### What needs to be done
Without the pictures, please reproduce only the lines from the one with "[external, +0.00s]" through the one with "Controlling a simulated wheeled", both included.

### Exercise inputs

* * *

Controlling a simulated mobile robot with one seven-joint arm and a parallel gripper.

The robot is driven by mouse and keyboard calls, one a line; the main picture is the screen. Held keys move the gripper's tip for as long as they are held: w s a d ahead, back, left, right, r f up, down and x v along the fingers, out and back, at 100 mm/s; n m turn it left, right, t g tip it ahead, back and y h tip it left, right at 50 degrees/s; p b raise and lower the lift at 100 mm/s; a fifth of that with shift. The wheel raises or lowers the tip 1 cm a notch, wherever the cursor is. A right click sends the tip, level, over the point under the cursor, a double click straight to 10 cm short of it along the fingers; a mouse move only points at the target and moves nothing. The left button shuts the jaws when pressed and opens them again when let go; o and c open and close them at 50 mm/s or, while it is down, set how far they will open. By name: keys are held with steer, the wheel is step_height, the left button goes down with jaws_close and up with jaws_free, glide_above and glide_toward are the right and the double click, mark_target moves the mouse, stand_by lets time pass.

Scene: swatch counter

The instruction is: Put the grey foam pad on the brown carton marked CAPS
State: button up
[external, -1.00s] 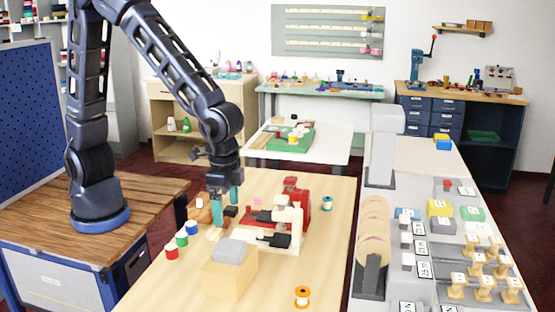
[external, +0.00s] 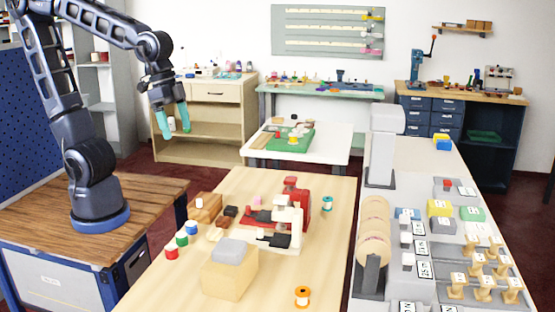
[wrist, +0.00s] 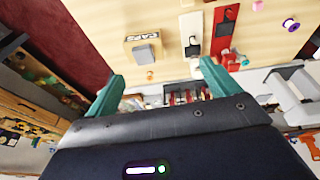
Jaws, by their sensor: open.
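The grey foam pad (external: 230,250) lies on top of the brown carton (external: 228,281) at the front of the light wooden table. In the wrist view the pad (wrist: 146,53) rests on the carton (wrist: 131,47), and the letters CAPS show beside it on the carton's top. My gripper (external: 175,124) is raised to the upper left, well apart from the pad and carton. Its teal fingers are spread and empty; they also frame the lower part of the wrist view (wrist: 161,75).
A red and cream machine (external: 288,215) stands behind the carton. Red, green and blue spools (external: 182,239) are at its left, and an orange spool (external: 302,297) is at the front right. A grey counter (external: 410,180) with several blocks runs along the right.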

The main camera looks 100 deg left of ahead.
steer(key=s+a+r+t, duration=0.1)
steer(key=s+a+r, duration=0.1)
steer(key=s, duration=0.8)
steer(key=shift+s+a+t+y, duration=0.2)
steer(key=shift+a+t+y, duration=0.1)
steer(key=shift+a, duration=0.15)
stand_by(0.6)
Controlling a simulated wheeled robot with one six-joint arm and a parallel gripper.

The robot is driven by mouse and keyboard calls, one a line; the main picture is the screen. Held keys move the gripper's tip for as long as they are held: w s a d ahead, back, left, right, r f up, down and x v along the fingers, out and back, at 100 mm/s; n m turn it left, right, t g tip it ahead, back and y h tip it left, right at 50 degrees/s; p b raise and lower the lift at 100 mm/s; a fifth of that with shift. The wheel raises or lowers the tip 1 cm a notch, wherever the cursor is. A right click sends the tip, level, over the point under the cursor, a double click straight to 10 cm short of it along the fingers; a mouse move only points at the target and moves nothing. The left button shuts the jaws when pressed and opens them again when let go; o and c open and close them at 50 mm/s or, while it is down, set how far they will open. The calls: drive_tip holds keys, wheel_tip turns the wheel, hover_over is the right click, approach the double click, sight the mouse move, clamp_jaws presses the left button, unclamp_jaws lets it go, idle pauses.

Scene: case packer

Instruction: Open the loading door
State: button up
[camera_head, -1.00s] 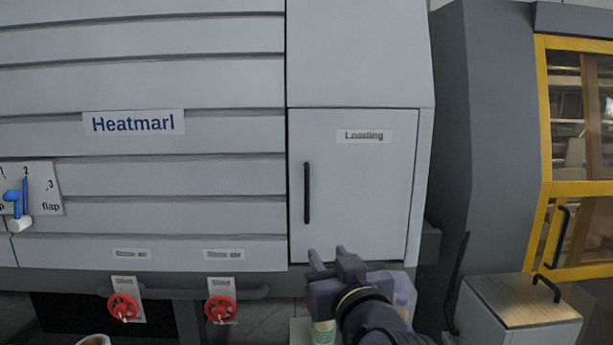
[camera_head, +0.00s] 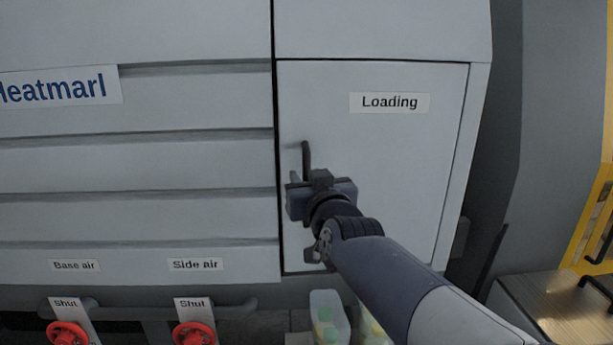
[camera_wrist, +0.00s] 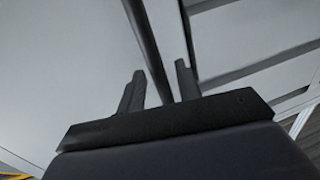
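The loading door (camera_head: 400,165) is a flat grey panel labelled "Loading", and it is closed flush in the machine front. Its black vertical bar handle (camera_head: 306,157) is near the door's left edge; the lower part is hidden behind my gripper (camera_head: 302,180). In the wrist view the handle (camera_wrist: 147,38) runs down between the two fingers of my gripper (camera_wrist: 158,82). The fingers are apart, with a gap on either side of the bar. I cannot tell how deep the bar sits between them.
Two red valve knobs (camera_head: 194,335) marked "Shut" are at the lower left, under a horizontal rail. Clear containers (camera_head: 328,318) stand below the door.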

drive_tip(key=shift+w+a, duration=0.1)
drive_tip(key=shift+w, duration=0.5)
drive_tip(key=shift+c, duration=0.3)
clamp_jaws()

* * *

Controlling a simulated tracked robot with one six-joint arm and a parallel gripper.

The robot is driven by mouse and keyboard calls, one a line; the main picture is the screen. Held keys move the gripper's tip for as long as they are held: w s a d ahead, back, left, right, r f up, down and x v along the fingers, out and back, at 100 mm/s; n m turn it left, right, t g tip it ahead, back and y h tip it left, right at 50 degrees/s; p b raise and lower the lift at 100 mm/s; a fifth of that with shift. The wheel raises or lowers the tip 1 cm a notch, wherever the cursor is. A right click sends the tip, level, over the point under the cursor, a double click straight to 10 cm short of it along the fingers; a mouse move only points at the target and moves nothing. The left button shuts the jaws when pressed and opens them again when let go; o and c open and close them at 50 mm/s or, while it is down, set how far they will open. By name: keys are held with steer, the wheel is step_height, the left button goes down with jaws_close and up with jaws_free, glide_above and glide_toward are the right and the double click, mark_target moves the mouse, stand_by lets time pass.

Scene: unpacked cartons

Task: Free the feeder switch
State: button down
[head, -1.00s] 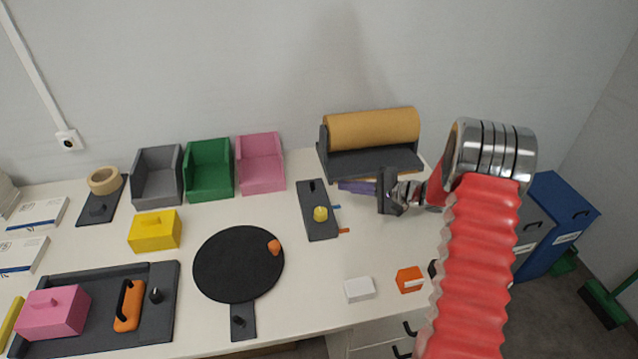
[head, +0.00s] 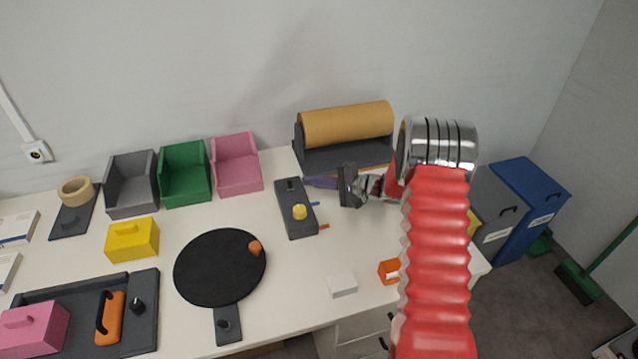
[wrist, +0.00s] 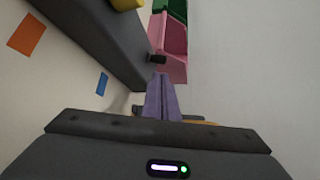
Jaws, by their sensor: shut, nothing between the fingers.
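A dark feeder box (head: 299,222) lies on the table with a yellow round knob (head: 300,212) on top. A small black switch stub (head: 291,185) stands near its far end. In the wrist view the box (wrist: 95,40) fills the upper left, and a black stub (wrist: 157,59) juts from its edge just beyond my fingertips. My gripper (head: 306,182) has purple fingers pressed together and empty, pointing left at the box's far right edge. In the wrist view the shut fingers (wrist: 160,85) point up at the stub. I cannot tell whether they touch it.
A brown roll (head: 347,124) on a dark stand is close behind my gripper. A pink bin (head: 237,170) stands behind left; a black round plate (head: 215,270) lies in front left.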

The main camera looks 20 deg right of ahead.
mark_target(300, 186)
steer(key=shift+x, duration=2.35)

* * *

### Answer to this problem
[external, +0.00s] 
[wrist, +0.00s] 
Jaws, by their sensor: open.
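The grey foam pad (external: 230,250) lies on top of the brown carton (external: 228,281) at the front of the light wooden table. In the wrist view the pad (wrist: 146,53) rests on the carton (wrist: 131,47), and the letters CAPS show beside it on the carton's top. My gripper (external: 175,124) is raised to the upper left, well apart from the pad and carton. Its teal fingers are spread and empty; they also frame the lower part of the wrist view (wrist: 161,75).
A red and cream machine (external: 288,215) stands behind the carton. Red, green and blue spools (external: 182,239) are at its left, and an orange spool (external: 302,297) is at the front right. A grey counter (external: 410,180) with several blocks runs along the right.

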The main camera looks 100 deg left of ahead.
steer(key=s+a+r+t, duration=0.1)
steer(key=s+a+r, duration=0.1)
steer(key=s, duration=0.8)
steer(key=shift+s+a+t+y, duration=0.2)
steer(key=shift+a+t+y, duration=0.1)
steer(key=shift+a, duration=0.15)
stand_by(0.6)
Controlling a simulated wheeled robot with one six-joint arm and a parallel gripper.

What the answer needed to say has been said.